(Supplied material):
[BEGIN]

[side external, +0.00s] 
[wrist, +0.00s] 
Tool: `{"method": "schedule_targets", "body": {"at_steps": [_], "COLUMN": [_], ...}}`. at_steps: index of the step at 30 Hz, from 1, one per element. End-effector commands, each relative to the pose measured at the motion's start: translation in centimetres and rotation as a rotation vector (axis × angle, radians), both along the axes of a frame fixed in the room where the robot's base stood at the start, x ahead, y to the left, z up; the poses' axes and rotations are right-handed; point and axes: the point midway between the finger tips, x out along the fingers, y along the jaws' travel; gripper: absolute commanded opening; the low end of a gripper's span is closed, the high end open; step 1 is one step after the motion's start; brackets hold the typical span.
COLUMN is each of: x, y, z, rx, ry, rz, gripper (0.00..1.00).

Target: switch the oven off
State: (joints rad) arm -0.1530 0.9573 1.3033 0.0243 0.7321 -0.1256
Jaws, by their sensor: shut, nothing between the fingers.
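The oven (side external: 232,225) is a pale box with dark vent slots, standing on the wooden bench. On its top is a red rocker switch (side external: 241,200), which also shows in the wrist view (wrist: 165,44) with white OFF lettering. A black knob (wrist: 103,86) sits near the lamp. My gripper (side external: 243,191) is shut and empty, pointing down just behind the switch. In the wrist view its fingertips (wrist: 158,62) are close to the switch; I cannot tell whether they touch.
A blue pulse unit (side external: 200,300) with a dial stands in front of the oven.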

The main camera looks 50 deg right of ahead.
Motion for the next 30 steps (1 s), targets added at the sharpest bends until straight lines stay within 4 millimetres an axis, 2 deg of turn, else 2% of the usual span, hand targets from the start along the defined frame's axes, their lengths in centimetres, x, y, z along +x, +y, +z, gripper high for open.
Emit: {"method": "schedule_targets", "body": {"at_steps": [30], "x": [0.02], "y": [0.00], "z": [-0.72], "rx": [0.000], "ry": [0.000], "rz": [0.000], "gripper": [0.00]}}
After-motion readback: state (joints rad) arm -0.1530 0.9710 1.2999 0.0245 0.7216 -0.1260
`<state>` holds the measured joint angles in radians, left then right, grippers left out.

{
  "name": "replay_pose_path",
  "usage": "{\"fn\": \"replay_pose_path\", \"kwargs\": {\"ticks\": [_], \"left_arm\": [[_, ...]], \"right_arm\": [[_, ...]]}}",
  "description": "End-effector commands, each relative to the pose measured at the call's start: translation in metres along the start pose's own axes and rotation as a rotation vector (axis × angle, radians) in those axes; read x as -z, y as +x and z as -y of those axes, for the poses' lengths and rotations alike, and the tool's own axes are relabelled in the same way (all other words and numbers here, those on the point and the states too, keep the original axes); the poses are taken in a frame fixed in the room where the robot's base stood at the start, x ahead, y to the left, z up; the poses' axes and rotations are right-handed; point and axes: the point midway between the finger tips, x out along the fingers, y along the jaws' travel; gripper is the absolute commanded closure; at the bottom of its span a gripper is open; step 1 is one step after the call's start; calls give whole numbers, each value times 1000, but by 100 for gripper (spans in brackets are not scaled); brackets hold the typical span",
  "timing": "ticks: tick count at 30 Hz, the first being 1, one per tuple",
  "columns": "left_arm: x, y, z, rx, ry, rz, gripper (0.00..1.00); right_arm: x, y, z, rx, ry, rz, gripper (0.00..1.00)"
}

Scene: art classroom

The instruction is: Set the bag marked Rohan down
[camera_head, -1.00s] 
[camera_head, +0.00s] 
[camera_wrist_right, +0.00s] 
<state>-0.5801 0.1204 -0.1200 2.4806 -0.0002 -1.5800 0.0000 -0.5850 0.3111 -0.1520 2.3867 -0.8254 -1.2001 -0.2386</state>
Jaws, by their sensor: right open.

[END]

Set down the material above again, word for word.

[side external, +0.00s] 
[wrist, +0.00s] 
Tool: `{"method": "schedule_targets", "body": {"at_steps": [_], "COLUMN": [_], ...}}`. at_steps: index of the step at 30 Hz, from 1, one per element. End-effector commands, each relative to the pose measured at the motion's start: translation in centimetres and rotation as a rotation vector (axis × angle, radians), both along the axes of a frame fixed in the room where the robot's base stood at the start, x ahead, y to the left, z up; the poses' axes and rotations are right-handed; point and axes: the point midway between the finger tips, x out along the fingers, y along the jaws' travel; gripper: absolute commanded opening; the low end of a gripper's span is closed, the high end open; step 1 is one step after the motion's start; brackets hold the typical span.
COLUMN is each of: x, y, z, rx, ry, rz, gripper (0.00..1.00).

Target: switch the oven off
State: (joints rad) arm -0.1530 0.9573 1.3033 0.0243 0.7321 -0.1256
Jaws, by their sensor: shut, nothing between the fingers.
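The oven (side external: 232,225) is a pale box with dark vent slots, standing on the wooden bench. On its top is a red rocker switch (side external: 241,200), which also shows in the wrist view (wrist: 165,44) with white OFF lettering. A black knob (wrist: 103,86) sits near the lamp. My gripper (side external: 243,191) is shut and empty, pointing down just behind the switch. In the wrist view its fingertips (wrist: 158,62) are close to the switch; I cannot tell whether they touch.
A blue pulse unit (side external: 200,300) with a dial stands in front of the oven.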

The main camera looks 50 deg right of ahead.
Motion for the next 30 steps (1 s), targets added at the sharpest bends until straight lines stay within 4 millimetres an axis, 2 deg of turn, else 2% of the usual span, hand targets from the start along the defined frame's axes, their lengths in centimetres, x, y, z along +x, +y, +z, gripper high for open.
Emit: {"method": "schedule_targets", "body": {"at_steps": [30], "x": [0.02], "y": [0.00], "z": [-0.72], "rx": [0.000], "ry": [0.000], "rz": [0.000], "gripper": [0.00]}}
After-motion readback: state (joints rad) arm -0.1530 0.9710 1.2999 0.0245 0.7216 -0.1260
`<state>` holds the measured joint angles in radians, left then right, grippers left out.

{
  "name": "replay_pose_path",
  "usage": "{\"fn\": \"replay_pose_path\", \"kwargs\": {\"ticks\": [_], \"left_arm\": [[_, ...]], \"right_arm\": [[_, ...]]}}",
  "description": "End-effector commands, each relative to the pose measured at the call's start: translation in metres along the start pose's own axes and rotation as a rotation vector (axis × angle, radians) in those axes; read x as -z, y as +x and z as -y of those axes, for the poses' lengths and rotations alike, and the tool's own axes are relabelled in the same way (all other words and numbers here, those on the point and the states too, keep the original axes); the poses are taken in a frame fixed in the room where the robot's base stood at the start, x ahead, y to the left, z up; the poses' axes and rotations are right-handed; point and axes: the point midway between the finger tips, x out along the fingers, y along the jaws' travel; gripper is the absolute commanded closure; at the bottom of its span a gripper is open; step 1 is one step after the call's start; calls give whole numbers, each value times 1000, but by 100 for gripper (spans in brackets are not scaled); brackets hold the typical span",
  "timing": "ticks: tick count at 30 Hz, the first being 1, one per tuple",
  "columns": "left_arm: x, y, z, rx, ry, rz, gripper (0.00..1.00); right_arm: x, y, z, rx, ry, rz, gripper (0.00..1.00)"
}

Scene: art classroom

The instruction is: Set the bag marked Rohan down
[camera_head, -1.00s] 
[camera_head, +0.00s] 
[camera_wrist_right, +0.00s] 
<state>-0.5801 0.1204 -0.1200 2.4806 -0.0002 -1.5800 0.0000 -0.5850 0.3111 -0.1520 2.3867 -0.8254 -1.2001 -0.2386</state>
Jaws, by their sensor: right open.

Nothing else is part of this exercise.